Goal: Collect all the lines that mention the word "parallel".

···

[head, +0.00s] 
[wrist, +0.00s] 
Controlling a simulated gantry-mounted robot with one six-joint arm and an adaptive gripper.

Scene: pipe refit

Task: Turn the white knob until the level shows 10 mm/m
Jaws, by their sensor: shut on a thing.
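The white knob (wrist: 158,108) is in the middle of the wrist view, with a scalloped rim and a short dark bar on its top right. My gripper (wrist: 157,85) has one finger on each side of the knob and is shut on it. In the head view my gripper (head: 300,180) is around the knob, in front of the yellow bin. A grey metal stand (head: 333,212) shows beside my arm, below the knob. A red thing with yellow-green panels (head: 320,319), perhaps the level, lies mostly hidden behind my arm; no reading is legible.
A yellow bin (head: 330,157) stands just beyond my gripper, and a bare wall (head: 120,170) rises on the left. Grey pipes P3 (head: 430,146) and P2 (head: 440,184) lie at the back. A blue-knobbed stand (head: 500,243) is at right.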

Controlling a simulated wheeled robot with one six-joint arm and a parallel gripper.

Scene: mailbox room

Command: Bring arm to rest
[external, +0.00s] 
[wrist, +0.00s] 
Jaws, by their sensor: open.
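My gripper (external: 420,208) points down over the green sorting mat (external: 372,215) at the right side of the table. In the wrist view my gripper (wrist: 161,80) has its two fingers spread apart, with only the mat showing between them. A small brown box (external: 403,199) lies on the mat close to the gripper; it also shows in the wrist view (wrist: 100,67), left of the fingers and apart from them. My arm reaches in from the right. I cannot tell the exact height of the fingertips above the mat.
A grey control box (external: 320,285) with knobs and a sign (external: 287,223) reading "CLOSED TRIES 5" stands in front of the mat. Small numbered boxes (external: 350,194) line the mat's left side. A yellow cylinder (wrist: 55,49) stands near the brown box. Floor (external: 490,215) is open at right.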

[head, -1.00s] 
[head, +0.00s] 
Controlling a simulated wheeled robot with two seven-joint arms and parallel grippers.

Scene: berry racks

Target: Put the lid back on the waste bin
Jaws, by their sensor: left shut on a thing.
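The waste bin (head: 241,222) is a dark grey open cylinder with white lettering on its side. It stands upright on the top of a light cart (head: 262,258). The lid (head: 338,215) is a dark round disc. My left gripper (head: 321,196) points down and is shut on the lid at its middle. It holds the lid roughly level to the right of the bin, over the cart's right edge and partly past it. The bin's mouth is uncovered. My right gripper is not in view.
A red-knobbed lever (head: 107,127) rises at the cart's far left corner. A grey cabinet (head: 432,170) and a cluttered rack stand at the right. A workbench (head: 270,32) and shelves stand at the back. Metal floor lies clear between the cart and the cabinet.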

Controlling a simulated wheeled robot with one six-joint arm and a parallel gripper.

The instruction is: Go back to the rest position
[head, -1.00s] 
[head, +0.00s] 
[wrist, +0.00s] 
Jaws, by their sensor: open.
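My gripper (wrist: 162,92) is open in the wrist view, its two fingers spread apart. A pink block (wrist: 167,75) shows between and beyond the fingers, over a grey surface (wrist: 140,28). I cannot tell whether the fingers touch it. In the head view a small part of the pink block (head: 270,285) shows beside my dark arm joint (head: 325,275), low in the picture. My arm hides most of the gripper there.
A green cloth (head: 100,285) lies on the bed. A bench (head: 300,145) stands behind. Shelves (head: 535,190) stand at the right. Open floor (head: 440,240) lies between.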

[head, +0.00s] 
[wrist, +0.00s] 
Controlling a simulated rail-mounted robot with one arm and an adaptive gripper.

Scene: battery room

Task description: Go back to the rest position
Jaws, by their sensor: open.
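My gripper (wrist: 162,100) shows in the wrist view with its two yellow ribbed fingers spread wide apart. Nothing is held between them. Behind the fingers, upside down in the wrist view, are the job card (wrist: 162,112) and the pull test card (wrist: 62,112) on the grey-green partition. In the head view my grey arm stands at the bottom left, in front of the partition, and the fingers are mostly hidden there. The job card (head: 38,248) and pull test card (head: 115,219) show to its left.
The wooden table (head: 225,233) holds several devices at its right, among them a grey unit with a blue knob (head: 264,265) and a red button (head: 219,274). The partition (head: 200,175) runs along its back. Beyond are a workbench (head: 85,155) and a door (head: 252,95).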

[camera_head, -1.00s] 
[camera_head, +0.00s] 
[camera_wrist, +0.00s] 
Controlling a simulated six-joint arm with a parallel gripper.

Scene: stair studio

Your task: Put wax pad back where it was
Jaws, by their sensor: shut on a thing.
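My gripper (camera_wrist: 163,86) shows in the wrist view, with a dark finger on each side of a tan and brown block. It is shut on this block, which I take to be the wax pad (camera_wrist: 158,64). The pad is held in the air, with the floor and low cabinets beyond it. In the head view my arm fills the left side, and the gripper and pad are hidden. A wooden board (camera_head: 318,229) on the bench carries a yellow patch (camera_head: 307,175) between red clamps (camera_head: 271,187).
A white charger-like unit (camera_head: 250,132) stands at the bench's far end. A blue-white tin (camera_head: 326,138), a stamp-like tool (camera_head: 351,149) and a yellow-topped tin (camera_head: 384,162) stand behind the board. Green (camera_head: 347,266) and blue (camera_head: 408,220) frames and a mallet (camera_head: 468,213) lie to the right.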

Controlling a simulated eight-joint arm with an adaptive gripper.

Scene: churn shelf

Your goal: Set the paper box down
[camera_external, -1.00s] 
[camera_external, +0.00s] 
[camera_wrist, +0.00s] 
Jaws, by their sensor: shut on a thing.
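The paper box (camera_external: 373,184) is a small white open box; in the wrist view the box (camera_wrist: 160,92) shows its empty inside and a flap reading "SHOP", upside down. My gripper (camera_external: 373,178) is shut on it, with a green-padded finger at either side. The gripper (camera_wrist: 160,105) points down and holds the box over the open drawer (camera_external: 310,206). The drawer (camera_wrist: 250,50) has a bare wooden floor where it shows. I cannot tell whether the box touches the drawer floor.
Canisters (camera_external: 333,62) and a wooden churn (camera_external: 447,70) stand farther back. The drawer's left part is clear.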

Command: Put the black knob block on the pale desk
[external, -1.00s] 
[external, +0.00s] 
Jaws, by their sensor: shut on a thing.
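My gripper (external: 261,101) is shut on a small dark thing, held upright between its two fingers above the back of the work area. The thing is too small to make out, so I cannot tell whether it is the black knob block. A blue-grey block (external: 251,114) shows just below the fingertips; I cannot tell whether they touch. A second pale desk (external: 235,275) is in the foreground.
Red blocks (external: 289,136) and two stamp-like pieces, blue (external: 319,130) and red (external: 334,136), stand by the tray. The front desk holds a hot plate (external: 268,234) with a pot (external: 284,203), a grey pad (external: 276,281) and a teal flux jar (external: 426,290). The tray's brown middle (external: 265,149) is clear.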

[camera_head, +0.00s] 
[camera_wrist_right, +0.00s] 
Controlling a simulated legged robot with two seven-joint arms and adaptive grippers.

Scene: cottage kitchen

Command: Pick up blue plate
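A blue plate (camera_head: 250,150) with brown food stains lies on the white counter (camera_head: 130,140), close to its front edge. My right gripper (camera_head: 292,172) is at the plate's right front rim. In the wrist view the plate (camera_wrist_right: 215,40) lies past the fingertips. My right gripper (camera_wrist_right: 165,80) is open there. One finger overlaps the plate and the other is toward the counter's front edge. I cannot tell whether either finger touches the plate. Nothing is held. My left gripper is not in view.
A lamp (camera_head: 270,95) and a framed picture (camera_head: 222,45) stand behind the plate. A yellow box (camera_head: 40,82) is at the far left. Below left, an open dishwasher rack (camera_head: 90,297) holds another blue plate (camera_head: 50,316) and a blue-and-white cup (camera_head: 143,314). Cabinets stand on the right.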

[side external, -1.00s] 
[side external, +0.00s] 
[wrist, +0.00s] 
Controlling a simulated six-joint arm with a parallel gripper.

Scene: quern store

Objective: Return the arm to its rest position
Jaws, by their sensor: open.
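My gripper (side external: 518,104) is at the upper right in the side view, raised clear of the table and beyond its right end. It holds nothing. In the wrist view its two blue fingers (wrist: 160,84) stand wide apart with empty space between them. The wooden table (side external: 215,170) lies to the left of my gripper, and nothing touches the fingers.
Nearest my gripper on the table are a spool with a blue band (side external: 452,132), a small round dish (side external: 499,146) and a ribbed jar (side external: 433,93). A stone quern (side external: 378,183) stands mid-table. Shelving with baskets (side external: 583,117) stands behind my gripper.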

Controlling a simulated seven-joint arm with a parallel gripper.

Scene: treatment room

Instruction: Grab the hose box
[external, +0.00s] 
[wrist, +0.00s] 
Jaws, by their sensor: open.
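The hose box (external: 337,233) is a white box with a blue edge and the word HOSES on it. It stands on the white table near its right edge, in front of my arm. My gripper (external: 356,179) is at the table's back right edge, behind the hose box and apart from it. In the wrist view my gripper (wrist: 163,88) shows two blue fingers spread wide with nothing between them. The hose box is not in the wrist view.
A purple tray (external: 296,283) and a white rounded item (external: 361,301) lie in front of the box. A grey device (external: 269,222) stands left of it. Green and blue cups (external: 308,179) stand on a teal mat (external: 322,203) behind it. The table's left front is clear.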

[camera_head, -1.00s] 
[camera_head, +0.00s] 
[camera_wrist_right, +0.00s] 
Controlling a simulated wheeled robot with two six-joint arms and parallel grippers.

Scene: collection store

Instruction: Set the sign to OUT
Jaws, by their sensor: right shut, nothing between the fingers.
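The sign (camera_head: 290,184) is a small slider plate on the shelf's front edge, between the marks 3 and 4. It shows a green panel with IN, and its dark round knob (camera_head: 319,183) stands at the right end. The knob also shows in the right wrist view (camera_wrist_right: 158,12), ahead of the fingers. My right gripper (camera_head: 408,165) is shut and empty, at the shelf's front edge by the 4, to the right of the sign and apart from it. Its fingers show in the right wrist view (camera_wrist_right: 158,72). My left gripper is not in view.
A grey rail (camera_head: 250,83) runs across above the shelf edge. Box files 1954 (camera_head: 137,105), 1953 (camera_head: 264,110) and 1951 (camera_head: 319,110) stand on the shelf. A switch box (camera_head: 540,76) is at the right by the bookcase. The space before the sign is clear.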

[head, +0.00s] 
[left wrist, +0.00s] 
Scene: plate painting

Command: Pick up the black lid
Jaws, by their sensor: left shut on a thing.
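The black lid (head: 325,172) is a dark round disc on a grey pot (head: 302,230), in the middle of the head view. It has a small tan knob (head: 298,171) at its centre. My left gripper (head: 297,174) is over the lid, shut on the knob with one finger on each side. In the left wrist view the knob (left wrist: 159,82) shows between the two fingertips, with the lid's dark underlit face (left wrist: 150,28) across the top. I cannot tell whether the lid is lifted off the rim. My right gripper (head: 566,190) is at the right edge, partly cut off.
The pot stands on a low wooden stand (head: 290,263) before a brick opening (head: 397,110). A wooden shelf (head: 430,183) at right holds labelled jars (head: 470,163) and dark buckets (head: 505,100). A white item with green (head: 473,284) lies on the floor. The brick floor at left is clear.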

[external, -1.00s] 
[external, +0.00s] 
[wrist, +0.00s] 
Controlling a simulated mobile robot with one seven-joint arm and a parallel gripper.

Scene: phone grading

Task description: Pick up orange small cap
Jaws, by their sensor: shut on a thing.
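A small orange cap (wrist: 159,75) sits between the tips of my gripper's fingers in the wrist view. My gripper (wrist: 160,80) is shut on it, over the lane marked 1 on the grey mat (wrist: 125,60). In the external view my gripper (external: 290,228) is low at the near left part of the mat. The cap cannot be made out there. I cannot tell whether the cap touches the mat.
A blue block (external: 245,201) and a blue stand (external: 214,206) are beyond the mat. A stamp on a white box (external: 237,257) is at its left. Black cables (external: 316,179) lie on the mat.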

···

Solved problem:
Controlling a simulated wheeled robot with one six-joint arm and a parallel gripper.
Controlling a simulated wheeled robot with two seven-joint arms and parallel grippers.
Controlling a simulated wheeled robot with one six-joint arm and a parallel gripper.
Controlling a simulated six-joint arm with a parallel gripper.
Controlling a simulated six-joint arm with a parallel gripper.
Controlling a simulated seven-joint arm with a parallel gripper.
Controlling a simulated wheeled robot with two six-joint arms and parallel grippers.
Controlling a simulated mobile robot with one seven-joint arm and a parallel gripper.

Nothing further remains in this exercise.